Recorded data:
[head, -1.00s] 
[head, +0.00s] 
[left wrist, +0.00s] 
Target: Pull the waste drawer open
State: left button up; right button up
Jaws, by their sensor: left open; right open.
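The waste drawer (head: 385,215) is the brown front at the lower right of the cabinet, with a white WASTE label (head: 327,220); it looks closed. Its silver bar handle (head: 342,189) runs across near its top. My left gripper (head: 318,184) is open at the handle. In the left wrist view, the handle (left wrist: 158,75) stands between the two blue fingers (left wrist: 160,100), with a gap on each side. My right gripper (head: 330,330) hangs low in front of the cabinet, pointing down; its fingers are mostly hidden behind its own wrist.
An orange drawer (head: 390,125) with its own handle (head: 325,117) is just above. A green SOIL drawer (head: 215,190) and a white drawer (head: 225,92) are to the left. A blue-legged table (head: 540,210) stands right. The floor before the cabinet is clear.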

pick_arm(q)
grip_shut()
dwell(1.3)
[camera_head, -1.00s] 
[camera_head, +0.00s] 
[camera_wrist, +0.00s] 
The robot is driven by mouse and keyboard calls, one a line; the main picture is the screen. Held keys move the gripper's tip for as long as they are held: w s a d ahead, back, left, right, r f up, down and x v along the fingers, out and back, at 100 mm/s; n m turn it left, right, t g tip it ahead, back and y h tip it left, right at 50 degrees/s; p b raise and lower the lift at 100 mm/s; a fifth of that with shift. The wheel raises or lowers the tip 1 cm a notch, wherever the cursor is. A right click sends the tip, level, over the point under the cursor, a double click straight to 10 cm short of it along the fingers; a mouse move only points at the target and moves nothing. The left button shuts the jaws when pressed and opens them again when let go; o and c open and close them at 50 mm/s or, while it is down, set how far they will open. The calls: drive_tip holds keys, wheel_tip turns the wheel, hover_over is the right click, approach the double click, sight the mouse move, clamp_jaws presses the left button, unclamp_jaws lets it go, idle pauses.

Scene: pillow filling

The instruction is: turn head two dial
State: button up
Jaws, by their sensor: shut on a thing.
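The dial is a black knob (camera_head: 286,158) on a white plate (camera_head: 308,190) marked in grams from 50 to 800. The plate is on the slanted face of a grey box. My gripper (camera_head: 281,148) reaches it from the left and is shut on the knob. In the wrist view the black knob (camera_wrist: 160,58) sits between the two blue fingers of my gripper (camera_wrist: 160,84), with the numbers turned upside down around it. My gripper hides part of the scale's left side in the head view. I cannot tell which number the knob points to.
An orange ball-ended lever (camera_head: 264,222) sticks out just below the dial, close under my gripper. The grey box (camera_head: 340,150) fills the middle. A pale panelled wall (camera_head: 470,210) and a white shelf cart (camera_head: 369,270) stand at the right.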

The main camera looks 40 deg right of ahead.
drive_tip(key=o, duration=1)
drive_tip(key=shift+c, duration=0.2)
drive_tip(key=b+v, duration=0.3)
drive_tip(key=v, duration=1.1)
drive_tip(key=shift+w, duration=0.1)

### WHAT YOU SHOULD DO
Extract all lines that hold the word "State".

### COMPLETE OUTPUT
State: left button up; right button up
State: button up

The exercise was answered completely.